## Your task
Which lines below hold the word "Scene"? Report each one.

## Source material
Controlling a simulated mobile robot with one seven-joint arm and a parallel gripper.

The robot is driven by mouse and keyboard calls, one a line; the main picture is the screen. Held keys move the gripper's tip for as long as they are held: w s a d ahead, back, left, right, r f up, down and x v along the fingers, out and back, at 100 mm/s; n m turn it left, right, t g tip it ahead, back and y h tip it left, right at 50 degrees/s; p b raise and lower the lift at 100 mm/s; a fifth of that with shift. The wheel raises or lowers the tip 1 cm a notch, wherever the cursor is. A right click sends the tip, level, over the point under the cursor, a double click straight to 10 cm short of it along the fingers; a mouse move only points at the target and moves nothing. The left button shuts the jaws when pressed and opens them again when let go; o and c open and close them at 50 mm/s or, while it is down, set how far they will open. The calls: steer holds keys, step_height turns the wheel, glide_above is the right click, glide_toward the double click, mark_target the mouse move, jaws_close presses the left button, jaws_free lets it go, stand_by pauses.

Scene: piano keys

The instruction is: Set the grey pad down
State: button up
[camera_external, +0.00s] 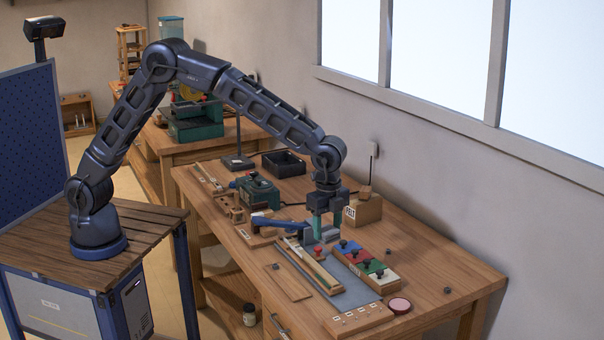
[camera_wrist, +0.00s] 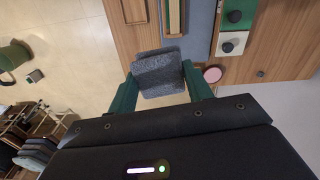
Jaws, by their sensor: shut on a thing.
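My gripper (camera_external: 327,227) has green fingers and hangs over the workbench, just behind the keys. It is shut on the grey pad, which shows between the fingers in the external view (camera_external: 330,233). In the wrist view the grey fuzzy pad (camera_wrist: 158,74) sits between the two green fingertips of my gripper (camera_wrist: 160,85), somewhat tilted. Its gap to the surface below cannot be told. Coloured key blocks with dark knobs, including a red one (camera_external: 363,258), stand in a row beside a blue-grey strip (camera_external: 352,291) on the bench.
A wooden box (camera_external: 362,211) stands behind my gripper. A blue-handled tool (camera_external: 280,222) lies to its left. A wooden rail with a red knob (camera_external: 312,268), a labelled wooden block (camera_external: 358,320) and a round pink-topped dish (camera_external: 399,305) lie nearer the front. The bench's right end is mostly clear.

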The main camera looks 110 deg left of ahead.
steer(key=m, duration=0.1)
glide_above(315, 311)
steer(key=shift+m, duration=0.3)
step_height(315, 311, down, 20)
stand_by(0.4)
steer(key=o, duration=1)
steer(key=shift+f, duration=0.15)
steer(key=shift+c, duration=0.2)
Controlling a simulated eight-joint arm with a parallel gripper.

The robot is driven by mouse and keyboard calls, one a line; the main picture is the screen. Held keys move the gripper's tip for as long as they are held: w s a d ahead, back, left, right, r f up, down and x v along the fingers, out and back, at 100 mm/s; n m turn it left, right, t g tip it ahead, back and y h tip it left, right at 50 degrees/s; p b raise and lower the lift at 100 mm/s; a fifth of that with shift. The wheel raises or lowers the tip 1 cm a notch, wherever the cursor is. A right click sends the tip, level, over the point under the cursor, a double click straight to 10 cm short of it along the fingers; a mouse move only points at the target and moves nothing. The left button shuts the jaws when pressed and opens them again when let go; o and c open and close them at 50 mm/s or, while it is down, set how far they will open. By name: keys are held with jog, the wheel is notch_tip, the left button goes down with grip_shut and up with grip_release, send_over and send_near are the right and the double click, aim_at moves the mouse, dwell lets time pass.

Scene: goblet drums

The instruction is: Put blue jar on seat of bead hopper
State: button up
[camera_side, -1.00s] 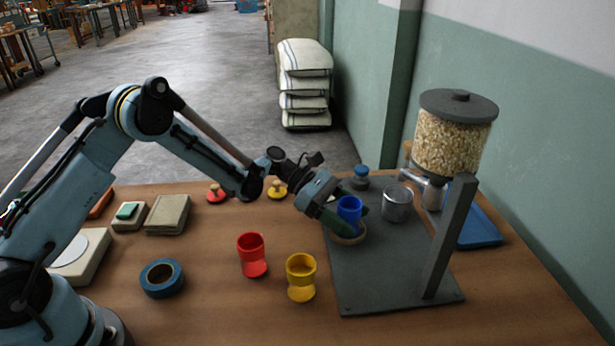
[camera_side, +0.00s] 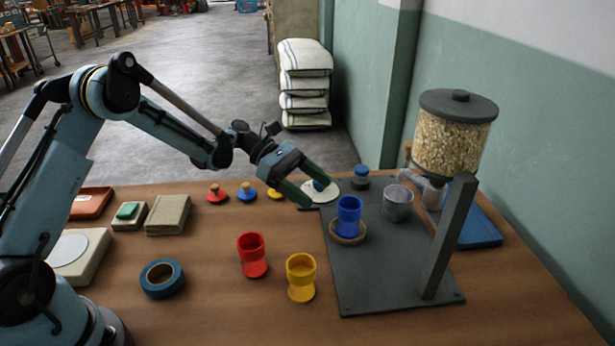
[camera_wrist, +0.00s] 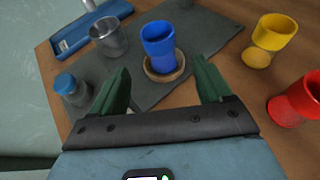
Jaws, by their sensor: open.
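The blue jar (camera_side: 348,216) is a goblet shape. It stands upright on the round tan seat (camera_side: 361,238) on the dark base plate (camera_side: 377,275) of the bead hopper (camera_side: 450,135). In the wrist view the blue jar (camera_wrist: 159,47) rests on the tan ring seat (camera_wrist: 180,72), beyond my fingers. My gripper (camera_side: 320,196) is open and empty, to the left of and behind the jar, apart from it. Its two green fingers (camera_wrist: 161,72) are spread, with a gap between them and the jar.
A red jar (camera_side: 252,255) and a yellow jar (camera_side: 301,278) stand left of the plate. A metal cup (camera_side: 398,204) and a blue-capped container (camera_side: 360,177) stand behind the seat. The hopper's post (camera_side: 449,240) rises at right. A blue tape roll (camera_side: 161,278) lies at front left.

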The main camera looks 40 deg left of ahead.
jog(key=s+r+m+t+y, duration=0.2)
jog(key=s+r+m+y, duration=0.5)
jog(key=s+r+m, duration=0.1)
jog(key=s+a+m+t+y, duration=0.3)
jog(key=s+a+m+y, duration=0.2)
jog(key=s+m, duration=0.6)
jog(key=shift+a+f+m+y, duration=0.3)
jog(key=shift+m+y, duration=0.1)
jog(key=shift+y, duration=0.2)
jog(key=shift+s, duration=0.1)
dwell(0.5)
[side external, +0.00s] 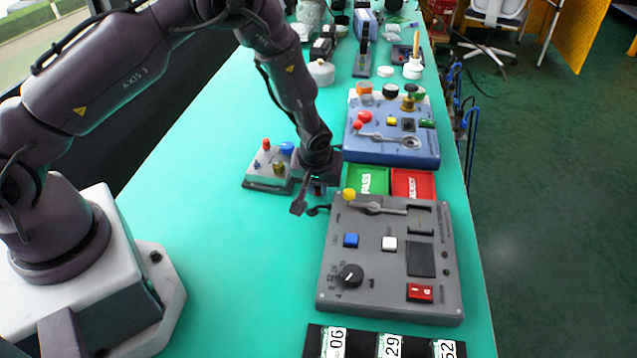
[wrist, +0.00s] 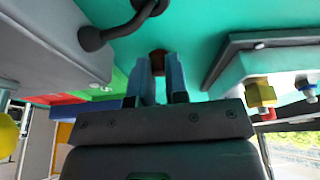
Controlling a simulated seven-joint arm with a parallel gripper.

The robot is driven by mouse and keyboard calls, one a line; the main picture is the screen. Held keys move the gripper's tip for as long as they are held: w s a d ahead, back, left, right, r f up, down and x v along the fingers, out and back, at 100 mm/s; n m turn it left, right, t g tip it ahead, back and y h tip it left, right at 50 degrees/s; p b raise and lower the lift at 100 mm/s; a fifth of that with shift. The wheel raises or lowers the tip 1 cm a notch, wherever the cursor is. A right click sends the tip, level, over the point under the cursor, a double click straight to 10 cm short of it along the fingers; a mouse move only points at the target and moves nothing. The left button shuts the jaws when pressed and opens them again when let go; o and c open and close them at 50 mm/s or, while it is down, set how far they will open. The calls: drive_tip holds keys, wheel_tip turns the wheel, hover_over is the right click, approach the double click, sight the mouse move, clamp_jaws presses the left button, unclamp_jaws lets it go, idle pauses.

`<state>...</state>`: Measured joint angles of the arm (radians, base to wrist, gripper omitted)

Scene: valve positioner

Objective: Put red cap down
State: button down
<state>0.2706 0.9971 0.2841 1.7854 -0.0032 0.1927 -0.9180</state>
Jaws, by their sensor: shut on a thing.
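My gripper (side external: 317,188) is low over the green table, between the small grey box and the grey control panel. In the wrist view, its two blue-grey fingers (wrist: 158,78) are closed on a small dark red cap (wrist: 158,62) at their tips. Most of the cap is hidden by the fingers. Whether the cap touches the table I cannot tell. The green PASS tray (side external: 368,189) and the red REJECT tray (side external: 427,186) lie right of my gripper.
The grey control panel (side external: 385,275) stands in front, with a dark hose fitting (side external: 318,210) at its left edge. The small grey box (side external: 262,180) with coloured knobs is close on the left. A blue panel (side external: 385,150) stands behind the trays. The table (side external: 230,260) at front left is clear.

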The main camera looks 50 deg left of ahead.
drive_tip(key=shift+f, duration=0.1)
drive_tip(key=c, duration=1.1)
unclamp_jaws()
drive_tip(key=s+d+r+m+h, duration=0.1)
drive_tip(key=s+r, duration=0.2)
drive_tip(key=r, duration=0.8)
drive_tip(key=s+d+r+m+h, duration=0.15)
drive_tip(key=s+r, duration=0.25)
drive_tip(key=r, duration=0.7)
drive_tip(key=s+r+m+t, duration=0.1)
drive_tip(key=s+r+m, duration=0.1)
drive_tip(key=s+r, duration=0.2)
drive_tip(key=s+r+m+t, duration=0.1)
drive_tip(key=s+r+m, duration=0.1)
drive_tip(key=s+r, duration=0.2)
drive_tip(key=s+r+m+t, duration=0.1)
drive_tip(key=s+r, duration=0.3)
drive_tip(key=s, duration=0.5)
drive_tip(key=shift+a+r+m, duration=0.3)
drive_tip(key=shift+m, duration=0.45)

## Output of the exercise
Scene: piano keys
Scene: goblet drums
Scene: valve positioner

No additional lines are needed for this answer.